Directive:
Below you will find a set of lines. Repeat them all exactly.

Data excerpt:

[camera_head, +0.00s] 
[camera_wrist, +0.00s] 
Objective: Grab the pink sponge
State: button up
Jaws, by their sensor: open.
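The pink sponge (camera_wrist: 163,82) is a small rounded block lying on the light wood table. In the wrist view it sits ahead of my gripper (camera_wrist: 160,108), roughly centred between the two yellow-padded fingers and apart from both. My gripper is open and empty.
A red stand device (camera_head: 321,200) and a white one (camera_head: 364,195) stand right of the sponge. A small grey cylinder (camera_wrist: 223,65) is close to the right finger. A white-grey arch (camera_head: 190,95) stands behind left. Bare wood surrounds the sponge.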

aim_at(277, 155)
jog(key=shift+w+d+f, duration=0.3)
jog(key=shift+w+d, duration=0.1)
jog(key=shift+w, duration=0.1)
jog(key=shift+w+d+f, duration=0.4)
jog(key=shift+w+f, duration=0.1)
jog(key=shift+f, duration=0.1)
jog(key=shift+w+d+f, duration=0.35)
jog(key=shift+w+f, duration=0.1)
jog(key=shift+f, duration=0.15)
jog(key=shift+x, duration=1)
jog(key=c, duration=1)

The response:
[camera_head, +0.00s] 
[camera_wrist, +0.00s] 
Objective: Grab the pink sponge
State: button up
Jaws, by their sensor: open.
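The pink sponge (camera_wrist: 163,82) is a small rounded block lying on the light wood table. In the wrist view it sits ahead of my gripper (camera_wrist: 160,108), roughly centred between the two yellow-padded fingers and apart from both. My gripper is open and empty.
A red stand device (camera_head: 321,200) and a white one (camera_head: 364,195) stand right of the sponge. A small grey cylinder (camera_wrist: 223,65) is close to the right finger. A white-grey arch (camera_head: 190,95) stands behind left. Bare wood surrounds the sponge.

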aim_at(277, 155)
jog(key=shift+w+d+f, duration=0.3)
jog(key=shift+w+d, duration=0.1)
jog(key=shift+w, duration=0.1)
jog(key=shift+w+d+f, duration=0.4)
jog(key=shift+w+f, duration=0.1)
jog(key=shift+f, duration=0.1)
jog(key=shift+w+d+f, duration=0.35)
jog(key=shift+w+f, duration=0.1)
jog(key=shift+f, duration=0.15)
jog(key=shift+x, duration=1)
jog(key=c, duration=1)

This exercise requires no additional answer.